→ EXERCISE BRIEF
Pull out every line with the word "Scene".

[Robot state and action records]
··········

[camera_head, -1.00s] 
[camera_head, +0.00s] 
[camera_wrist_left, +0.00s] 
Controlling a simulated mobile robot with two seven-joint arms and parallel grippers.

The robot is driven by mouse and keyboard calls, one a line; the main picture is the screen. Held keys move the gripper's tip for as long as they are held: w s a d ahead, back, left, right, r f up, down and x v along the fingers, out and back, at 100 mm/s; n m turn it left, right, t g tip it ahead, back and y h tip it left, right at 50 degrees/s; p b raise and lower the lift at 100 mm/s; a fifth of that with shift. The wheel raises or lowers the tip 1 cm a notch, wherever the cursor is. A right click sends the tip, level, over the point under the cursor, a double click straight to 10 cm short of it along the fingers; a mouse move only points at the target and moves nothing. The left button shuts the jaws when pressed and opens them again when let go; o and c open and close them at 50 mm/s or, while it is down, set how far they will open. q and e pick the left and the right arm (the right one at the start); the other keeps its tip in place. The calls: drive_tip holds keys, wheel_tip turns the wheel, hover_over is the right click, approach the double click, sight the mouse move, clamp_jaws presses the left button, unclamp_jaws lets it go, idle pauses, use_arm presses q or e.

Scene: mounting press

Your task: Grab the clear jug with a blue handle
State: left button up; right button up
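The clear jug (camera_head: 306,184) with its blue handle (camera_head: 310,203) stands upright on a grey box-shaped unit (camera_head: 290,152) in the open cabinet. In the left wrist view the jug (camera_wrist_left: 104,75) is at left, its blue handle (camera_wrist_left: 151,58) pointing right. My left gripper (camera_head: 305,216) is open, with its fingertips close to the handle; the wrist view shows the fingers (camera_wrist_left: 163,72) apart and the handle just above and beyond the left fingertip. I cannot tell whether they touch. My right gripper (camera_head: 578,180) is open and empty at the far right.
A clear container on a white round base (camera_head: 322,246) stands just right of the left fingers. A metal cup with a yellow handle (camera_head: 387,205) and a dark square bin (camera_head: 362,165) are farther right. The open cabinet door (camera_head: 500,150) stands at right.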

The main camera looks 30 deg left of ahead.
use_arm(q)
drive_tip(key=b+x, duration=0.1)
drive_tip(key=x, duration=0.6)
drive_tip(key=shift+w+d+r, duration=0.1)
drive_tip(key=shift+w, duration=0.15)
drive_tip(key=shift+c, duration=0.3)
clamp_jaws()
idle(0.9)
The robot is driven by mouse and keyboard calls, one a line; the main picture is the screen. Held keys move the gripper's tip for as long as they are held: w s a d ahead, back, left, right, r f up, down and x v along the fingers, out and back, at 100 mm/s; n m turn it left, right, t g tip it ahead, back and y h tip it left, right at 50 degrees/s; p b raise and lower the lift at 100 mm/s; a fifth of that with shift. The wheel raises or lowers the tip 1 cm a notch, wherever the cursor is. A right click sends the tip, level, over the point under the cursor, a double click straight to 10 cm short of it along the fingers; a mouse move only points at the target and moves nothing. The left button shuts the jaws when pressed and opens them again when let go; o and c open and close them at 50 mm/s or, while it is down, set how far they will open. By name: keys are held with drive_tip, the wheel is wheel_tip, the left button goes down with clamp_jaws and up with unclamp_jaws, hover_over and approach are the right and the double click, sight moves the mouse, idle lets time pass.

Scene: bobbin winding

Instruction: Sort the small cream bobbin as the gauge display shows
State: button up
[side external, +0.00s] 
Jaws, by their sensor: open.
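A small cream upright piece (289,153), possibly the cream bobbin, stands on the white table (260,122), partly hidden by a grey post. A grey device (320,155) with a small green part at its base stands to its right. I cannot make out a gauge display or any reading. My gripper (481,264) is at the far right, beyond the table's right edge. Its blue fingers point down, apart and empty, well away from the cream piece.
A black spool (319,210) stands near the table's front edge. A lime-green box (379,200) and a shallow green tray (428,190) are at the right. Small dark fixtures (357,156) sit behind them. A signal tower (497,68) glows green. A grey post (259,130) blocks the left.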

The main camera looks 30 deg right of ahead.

··········

→ ANSWER FOR THIS EXERCISE
Scene: mounting press
Scene: bobbin winding

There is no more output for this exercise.